A key theme of MIT’s 1916 campus centennial celebrations is how the founding building itself contributed to the core of MIT’s way of being, learning, and building community. At the March 30-31 conference, Designing Places for Inventing the Future: The Campus—Then, Now, and Next, the speakers probed factors such as the innovative use of reinforced concrete as a building material. Yet the lead idea is not materials but how connected buildings unify people and ideas.

“'Architecture is your destiny' is a phrase that could describe our 1916 building,” says Professor Mark Jarzombek, who also noted that MIT’s Bosworth building, also called the Main Group, was the largest concrete structure in the world at the time.  The large, unified building topped by a massive dome offered a monumental face to the City of Boston, and its corridors connected academic spaces and student residences. The architecture plan itself promoted frequent conversations among faculty and students in different disciplines and promoted a community of learning.

“The academic corridor was a kind of compression zone…You could meet the president, faculty, and  students for discussions. It was designed as a social connection,” says Jarzombek.

The conference also pointed to similar principles in contemporary academic buildings with MIT connections such as the Skolkovo Innovative Center near Moscow and the Singapore University of Technology and Design.

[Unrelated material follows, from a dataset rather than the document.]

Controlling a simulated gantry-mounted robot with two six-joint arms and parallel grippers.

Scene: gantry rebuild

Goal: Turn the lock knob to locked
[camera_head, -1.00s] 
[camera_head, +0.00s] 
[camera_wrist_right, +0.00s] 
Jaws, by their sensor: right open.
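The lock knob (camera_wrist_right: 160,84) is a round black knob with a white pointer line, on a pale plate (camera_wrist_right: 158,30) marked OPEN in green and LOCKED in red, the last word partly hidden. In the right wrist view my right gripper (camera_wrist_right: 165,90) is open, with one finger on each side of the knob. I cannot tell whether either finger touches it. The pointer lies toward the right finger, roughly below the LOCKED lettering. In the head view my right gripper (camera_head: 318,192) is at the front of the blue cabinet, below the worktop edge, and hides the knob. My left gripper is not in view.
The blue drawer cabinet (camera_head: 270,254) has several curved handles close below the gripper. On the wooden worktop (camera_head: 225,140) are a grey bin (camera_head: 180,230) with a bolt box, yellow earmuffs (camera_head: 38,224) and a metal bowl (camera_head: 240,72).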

Architect David Adjaye, who will serve a campus residency at MIT this spring as a McDermott Award in the Arts winner, designed the Moscow School of Management Skolkovo, located near a graduate university established in collaboration with MIT. Adjaye created a circular central building, about 1,000 feet in diameter, that houses classrooms on the edges, collaborative and community space in the center, and four buildings constructed on top to provide student housing, a recreation center, a hotel, and offices. The central disk, the heart of the school, serves the needs of a dense community by means of “infinite corridors” that connect everyone in the community.

Another architect, Christian Veddler, presented his design for connected buildings of the Singapore university headed by Institute Professor Thomas Magnanti, who serves as president, and was developed in collaboration with MIT. Veddler used linked, diagonal corridors to connect the buildings and natural gathering places. Outside, the corridors also run along the perimeters of the buildings to create a permeable façade that is “always open, shaded, and naturally ventilated.” Corridors unite people and create meeting places suitable for a tropical climate.

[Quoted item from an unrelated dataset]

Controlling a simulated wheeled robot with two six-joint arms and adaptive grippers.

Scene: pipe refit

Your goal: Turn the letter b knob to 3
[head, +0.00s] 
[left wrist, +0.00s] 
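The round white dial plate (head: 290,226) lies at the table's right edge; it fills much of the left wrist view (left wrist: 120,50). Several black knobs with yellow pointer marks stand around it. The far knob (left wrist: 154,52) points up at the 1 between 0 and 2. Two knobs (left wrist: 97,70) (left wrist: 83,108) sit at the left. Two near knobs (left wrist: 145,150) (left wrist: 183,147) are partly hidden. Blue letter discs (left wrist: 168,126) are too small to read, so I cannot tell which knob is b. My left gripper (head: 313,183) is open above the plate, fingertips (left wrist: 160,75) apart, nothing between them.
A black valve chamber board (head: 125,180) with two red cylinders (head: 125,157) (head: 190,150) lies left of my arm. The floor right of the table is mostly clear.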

In a session on the Virtual Campus, MIT Vice President for Open Learning Sanjay Sarma asked a pivotal question: “In an era of MOOCs and global learning, what does it mean to be on campus?” While the campus environment remains special, he says, “teams, ideas, and peer learning happen both on site and online. For many, online creates opportunities that would otherwise not be available.”

Anant Agarwal, CEO of edX, said education needs to learn to innovate faster to keep people continuously learning while they are employed or otherwise engaged. He noted that MIT’s new Micromaster’s Credential in Supply Chain Management is a step toward flexible, continuous learning.

Learn more about the conference, Designing Places for Inventing the Future and upcoming events, such as the April 12 symposium Beyond 2016—MIT's Frontiers of the Future (register online by midnight!) and May 7 Moving Day festivities, that are part of MIT 2016: Celebrating a Century in Cambridge.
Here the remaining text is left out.